Namun, langkah Pemerintah DKI Jakarta ini dinilai tak transparan. Institut Hijau Jakarta mencatat, penggunaan air tanah di Jakarta sejak 2005 melebihi batas normal. Batas normal pengambilan air tanah sebanyak 52 juta kubik pertahun. Tapi telah disedot sebanyak 66 juta kubik pertahun. Direktur Institut Hijau Jakarta, Slamet Daryoni mengatakan, Pemerintah DKI Jakarta belum bisa mengontrol hal ini: "Kita defisit pengambilan air tanah mencapai 66,6 juta meter kubik. Setiap tahun, sejak tahun 2005. Tak ada control yang signifikan terhadap sumur pantek yang mereka lakukan. Sehingga, seharusnya mereka diijinkan hanya satu sumur pantek, mereka bisa membuat 3 sampai 4 sumur pantek."

Pembangunan gedung perkantoran, pusat perbelanjaan, apartemen, dan jalan-jalan raya terus melaju. Ruang terbuka di Ibu Kota makin terhimpit. Pembangunan infrastruktur, ini membebani tanah Jakarta yang makin berongga karena airnya terus diisap. Pakar Hidrologi, Ahmad Munir menyebutkan, Jakarta hilang dari Peta, dimulai dari wilayah Jakarta Utara dan Pusat.: "Lebih banyak penurun tanah. Penurunan muka tanah, sekaligus penurunan muka air tanah, itu ada di Jakarta Utara dan Pusat yang kita lihat bangunannya cukup tinggi. Jakarta Selatan itu sebagian. Di Gatot Subroto yang beban bangunannya tinggi itu tetap kena."

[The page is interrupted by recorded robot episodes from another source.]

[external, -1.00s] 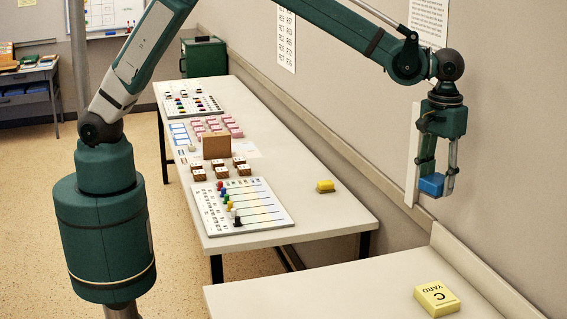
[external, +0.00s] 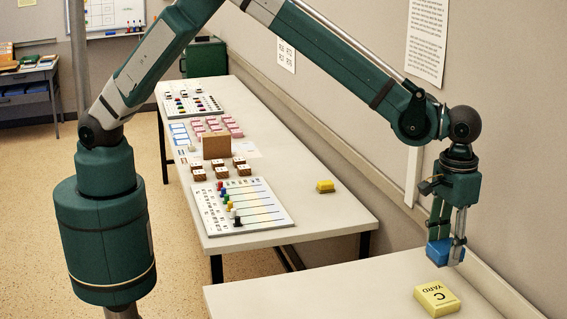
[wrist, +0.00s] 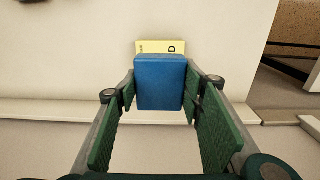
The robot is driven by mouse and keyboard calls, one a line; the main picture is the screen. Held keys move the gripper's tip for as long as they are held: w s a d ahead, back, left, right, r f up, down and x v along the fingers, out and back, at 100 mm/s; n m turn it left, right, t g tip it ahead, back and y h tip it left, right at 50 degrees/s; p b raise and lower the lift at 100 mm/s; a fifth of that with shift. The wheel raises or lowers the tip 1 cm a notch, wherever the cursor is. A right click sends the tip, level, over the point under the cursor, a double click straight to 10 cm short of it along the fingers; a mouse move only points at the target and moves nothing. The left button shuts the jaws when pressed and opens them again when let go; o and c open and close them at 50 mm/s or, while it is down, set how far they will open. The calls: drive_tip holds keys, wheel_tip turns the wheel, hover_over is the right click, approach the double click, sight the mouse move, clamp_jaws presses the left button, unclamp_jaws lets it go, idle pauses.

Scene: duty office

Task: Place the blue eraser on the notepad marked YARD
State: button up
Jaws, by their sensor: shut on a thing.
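The blue eraser (external: 439,253) is held between the fingers of my gripper (external: 447,250), above the near table. In the wrist view the eraser (wrist: 160,82) sits between the two green finger pads of my gripper (wrist: 160,95). The yellow notepad marked YARD (external: 437,299) lies on the near table, below the held eraser and apart from it in the external view. In the wrist view only a strip of the notepad (wrist: 155,46) shows past the eraser, with a letter D; the eraser hides the rest.
The near table (external: 300,295) is bare around the notepad, with a raised ledge along the wall.

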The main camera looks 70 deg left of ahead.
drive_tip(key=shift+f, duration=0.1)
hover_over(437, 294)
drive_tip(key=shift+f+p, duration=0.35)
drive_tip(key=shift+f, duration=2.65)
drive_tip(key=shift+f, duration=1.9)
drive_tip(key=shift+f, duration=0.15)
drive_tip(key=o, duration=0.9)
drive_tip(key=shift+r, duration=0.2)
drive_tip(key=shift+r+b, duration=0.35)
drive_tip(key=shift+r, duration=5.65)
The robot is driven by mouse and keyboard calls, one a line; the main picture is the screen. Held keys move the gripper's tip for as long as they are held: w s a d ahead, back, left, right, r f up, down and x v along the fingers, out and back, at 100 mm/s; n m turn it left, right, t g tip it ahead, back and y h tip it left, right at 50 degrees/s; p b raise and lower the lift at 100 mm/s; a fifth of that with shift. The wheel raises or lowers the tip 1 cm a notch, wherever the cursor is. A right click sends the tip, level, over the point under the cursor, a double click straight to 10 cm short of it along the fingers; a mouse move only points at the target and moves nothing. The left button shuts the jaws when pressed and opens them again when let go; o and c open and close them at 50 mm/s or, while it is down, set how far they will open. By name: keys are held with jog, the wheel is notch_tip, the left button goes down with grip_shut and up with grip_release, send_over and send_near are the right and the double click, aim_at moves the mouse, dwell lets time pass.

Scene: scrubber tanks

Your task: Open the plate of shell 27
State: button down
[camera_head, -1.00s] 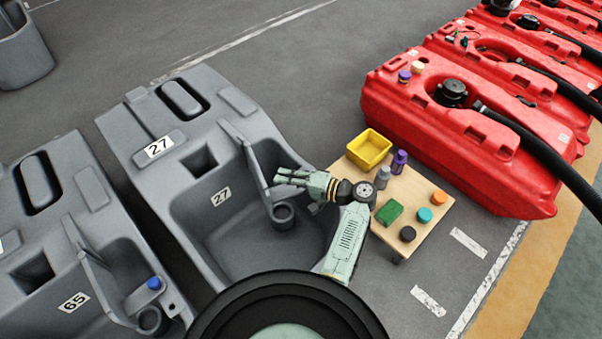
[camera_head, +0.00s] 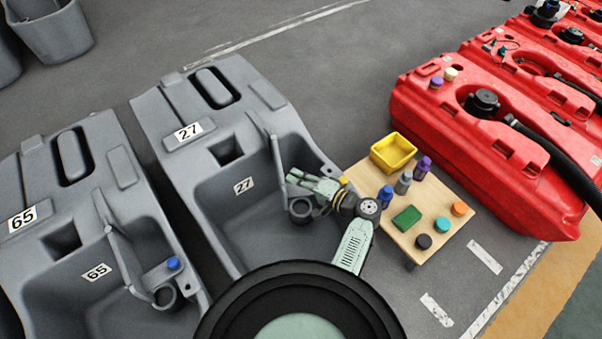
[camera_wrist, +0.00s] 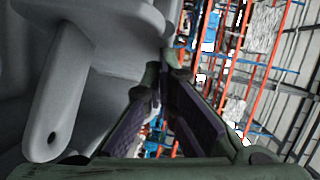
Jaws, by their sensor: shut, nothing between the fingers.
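Shell 27 (camera_head: 262,95) is a large grey moulded shell with "27" labels, left of centre in the head view. Its thin upright grey plate (camera_head: 277,158) stands along the basin; I see no clear gap showing it swung open. In the wrist view a grey bar with a small hole (camera_wrist: 62,95), likely this plate, is close on the left. My gripper (camera_head: 291,177) is shut and empty, over the basin just right of the plate. Its dark fingers (camera_wrist: 158,75) point past the grey surface. Whether they touch the plate cannot be told.
Shell 65 (camera_head: 72,120) stands close on the left. A small wooden table (camera_head: 440,195) with a yellow bin (camera_head: 393,153), bottles and coloured caps is right of my arm. Red tanks (camera_head: 475,150) with black hoses stand farther right. Grey floor lies behind.

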Pakar Hidrologi, Ahmad Munir menyarankan agar Pemerintah DKI Jakarta memprioritaskan dua wilayah di Jakarta dari terjangan banjir, yaitu Utara dan Pusat. Karena kata dia, banjir Rob yang kini melanda Jakarta Utara makin meluas dari kurun waktu 5 tahun terakhir. Penyebabnya, hutan bakau yang berfungsi menahan gelombang laut di pesisir pantai utara Jakarta terus berkurang. Semula sepanjang 18 kilometer, kini tersisa 3 kilometer. Sementara proyek reklamasi pantai utara antara pemerintah dan pihak pengembang, sepanjang 32 kilometer tetap berlanjut.